2. ¿A qué artista de todos los tiempos invitaría a cenar? Para Francis Picabia, la humanidad estaba compuesta por dos tipos de hombres, los fracasados y los desconocidos, si de artes plásticas se tratara yo hablaría de farsantes y falsificadores. Para no parecer un fantasmón al uso omito los famosos con los que he cenado, así que solo me queda por invitar a un falsificador y por tanto desconocido.

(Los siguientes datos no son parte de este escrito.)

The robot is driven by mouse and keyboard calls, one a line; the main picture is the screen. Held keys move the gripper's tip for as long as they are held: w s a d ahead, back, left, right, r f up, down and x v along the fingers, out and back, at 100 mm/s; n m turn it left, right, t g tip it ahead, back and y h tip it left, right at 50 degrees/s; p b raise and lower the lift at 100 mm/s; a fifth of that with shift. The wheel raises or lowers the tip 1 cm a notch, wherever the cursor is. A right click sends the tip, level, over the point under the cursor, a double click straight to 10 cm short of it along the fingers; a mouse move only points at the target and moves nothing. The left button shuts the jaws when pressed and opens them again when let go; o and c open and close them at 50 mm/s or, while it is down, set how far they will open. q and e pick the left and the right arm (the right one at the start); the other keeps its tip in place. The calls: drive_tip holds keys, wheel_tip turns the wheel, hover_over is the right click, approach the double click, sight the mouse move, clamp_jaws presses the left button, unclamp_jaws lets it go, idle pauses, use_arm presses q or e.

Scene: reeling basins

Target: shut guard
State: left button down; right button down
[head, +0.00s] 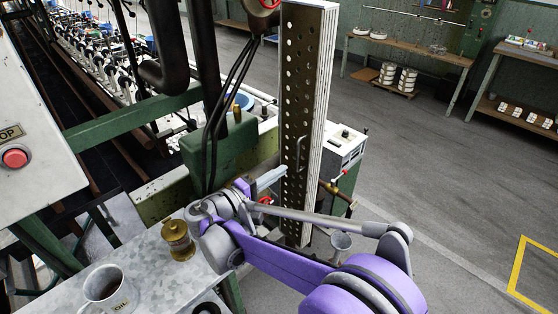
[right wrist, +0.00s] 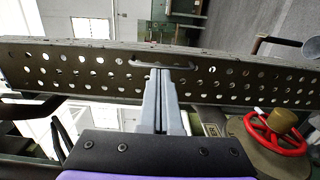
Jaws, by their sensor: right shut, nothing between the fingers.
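The guard (head: 306,110) is a tall, dark perforated metal panel with pale edges, standing upright at an angle beside the machine in the head view. It has a small bar handle (head: 300,153) on its face. In the right wrist view the guard (right wrist: 90,70) runs across the picture, its handle (right wrist: 165,65) near the middle. My right gripper (head: 284,171) is shut and empty, its tips close to the guard just below the handle. In the wrist view the closed fingers (right wrist: 160,72) overlap the handle's lower edge; I cannot tell whether they touch it. My left gripper is out of view.
A metal bench holds a brass pot (head: 178,240) and an oil mug (head: 103,287). A panel with a red stop button (head: 15,158) stands at left. A red handwheel (right wrist: 275,132) is right of the fingers. Open floor lies right of the guard.

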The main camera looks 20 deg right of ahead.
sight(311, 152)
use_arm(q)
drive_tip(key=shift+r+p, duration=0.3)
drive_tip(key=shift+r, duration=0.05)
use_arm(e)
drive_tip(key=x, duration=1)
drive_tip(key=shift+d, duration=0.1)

3. ¿Cuál ha sido el mejor momento de su carrera? Plantearme algo así me parece una quimera. En mi trabajo hay poca correspondencia entre cómo uno valora lo que hace y cómo esto es valorado por otros sea para bien o para mal. Son dos cosas que no se corresponden, ¡mi insatisfacción es crónica!

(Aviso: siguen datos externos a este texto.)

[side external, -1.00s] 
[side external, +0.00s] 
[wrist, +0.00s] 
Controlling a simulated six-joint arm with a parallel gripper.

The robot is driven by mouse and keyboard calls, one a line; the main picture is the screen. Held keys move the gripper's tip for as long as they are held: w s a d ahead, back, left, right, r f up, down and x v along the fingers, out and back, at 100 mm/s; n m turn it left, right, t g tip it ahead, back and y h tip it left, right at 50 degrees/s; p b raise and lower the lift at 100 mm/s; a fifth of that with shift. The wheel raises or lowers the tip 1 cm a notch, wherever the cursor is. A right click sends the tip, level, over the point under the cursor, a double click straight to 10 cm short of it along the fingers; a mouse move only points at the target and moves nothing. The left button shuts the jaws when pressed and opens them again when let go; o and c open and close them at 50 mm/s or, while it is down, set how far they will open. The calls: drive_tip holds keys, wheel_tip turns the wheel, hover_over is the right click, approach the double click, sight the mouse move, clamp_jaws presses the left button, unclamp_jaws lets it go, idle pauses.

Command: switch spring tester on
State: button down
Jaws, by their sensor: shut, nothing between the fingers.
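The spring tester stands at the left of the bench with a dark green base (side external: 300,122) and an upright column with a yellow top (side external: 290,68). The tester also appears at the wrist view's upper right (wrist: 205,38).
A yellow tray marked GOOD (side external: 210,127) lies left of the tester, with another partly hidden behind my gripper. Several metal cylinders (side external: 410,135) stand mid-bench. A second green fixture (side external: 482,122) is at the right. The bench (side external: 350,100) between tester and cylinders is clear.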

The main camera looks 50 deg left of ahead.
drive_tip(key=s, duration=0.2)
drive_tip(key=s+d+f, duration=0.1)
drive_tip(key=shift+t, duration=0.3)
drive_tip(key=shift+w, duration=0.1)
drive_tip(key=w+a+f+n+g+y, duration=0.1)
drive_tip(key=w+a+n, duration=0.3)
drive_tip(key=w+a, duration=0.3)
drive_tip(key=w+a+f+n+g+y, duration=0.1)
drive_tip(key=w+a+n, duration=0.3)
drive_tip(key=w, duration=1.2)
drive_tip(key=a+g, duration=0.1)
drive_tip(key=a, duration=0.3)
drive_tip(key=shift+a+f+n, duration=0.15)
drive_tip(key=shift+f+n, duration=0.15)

4. ¿Qué encargo no aceptaría jamás? Uno acepta de entrada el peor: someterse a los criterios coyunturales de la institución del arte y su aparato de guardianes que dictan lo que se puede o no hacer hoy aquí y ahora… a cambio de unas propinas como reconocimiento.
5. ¿Qué libro exposición no pudo terminar? Todas aquellas exposiciones que cumplen rigurosamente los dictados de moda del momento, normalmente, las evito, son aburridas por previsibles.
6. ¿Qué hizo el último fin de semana? Olvidarme que era fin de semana… y pintar… que en días así parece aún más de aficionado.
7. ¿Qué está socialmente sobrevalorado? Todo salvo la inteligencia. La estupidez se ha impuesto como guía para la mayoría en un momento en que se habla de cultura y se olvida la escuela y la educación. Lo peor de la estupidez es que cíclicamente deviene mesiánica y en eso estamos.
8. ¿A qué pintor le daría un premio? De estar bien remunerado se lo daría a un amigo que necesitara el dinero y de no estarlo se lo daría a cualquier tonto útil de la cultura comparsa que los coleccione.